Sealing an escape hatch.

Bridgeport, Conn., is still solvent, a federal judge rules last Thursday, somewhat to the relief of the municipal bond market. Bankruptcy is not the answer for municipal ills, at least not yeat.

The case has attracted intense interest in our market because Bridgeport is the largest city so far to try solving its financial difficulties with Chapter 9 of the Bankruptcy Code. The city faces a shortfall of $16 million in a $320 million annual budget for the fiscal year ending June 30, 1992, but it has $25 million in the bank.

If the city had succeeded in gaining protection from its creditors, bondholders might have to stand in line to get their money, and they might not be paid 100 cents on the dollar, and the wait might well stretch on a good while.

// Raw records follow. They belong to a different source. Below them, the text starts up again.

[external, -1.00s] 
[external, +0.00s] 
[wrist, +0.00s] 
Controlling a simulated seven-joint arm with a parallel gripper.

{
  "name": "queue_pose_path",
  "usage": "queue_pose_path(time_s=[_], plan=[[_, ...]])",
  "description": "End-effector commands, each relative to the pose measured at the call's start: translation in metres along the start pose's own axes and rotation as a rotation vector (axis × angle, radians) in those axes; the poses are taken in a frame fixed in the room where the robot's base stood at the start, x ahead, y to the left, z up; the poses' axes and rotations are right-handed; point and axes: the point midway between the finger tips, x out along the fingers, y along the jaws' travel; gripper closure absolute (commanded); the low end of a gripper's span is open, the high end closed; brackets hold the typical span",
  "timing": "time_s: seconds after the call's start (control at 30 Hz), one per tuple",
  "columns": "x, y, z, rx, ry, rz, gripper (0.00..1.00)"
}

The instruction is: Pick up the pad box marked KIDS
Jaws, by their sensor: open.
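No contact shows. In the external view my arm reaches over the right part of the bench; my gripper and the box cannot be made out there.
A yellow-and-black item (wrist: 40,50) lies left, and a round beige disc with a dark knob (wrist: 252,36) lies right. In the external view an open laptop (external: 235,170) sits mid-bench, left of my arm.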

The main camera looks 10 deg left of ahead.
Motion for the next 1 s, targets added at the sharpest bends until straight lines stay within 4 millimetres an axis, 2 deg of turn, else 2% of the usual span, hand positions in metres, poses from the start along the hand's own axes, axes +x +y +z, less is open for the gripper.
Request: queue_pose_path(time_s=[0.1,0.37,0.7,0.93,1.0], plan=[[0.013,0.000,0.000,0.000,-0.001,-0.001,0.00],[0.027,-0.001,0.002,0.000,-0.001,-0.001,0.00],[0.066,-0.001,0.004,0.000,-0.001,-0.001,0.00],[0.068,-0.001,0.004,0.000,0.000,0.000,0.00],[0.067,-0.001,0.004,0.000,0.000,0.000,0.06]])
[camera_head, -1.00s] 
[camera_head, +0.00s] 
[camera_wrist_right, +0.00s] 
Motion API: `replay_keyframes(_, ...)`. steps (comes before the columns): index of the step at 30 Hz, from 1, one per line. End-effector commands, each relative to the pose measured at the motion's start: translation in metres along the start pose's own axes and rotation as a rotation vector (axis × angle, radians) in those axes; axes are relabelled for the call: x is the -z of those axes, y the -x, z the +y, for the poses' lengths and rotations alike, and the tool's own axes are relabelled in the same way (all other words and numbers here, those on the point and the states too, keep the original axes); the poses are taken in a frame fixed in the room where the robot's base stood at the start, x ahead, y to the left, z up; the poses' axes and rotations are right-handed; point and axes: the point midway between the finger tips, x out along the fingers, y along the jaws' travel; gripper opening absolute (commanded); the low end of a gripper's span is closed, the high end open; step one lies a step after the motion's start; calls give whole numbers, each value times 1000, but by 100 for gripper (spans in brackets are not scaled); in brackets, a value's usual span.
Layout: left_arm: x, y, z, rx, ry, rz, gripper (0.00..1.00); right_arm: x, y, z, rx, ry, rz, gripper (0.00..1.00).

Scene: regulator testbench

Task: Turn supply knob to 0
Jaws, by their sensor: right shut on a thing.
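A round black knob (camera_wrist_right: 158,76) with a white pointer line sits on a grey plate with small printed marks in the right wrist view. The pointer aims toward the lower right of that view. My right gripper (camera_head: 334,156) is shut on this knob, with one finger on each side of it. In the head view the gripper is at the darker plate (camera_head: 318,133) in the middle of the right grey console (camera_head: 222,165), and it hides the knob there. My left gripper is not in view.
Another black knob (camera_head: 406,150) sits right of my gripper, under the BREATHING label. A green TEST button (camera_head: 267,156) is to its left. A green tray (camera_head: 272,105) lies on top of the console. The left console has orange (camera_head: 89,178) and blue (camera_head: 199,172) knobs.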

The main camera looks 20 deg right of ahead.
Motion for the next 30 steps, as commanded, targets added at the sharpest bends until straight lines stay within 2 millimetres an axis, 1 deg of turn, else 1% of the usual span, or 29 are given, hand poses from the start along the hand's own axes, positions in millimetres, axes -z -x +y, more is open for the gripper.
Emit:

Bridgeport could still go bankrupt. On July 21, Judge Alan H.W. Shiff ruled that Bridgeport, Connecticut's largest city and one of its poorest, had the right to file for bankruptcy, but he left open whether the city's request would actually be approved. Last week, he rejected the request because he found that the city was not insolvent.

We think this is a good ruling. The state, which has guaranteed some Bridgeport bonds and has a control board watching the city's revenues and expenses, has demanded that it raise revenues or cut expenses or craft some combination of the two to bring its budget into balance. The city has been slow to respond to this realistic program, and filing for bankruptcy protection would only enalbe it to continue to avoid facing the music.

Sooner or later, states and cities with severe budget problems must make the hard choices -- raise taxes, reduce services, redraw the lines between poverty-stricken downtowns and wealthy suburbs, extract more state or federal aid, whatever it takes. None of these steps will be easy, and some of them may be impossible.

While everyone glibly demands "hard choices," the reality is that government officials rarely have the knowledge, the power, and the will to make them. It is important, however, that they begin.

But they won't while they have any other route available to them. That's why protection under bankruptcy law would hinder the process.

Har bargaining is needed more than judicial protection. We suspect that the closer municipalities come to insolvency, the more likely they are to take action, and that is why we think Judge Shiff's decision last week was correct.

When all the money is spent and police cars and fire trucks run out of gasoline, garbage bags pile up, and street lights are turned out, people will wake up and see that something widespread and basic is happening. Municipal budgets will then be drawn to reflect the new reality.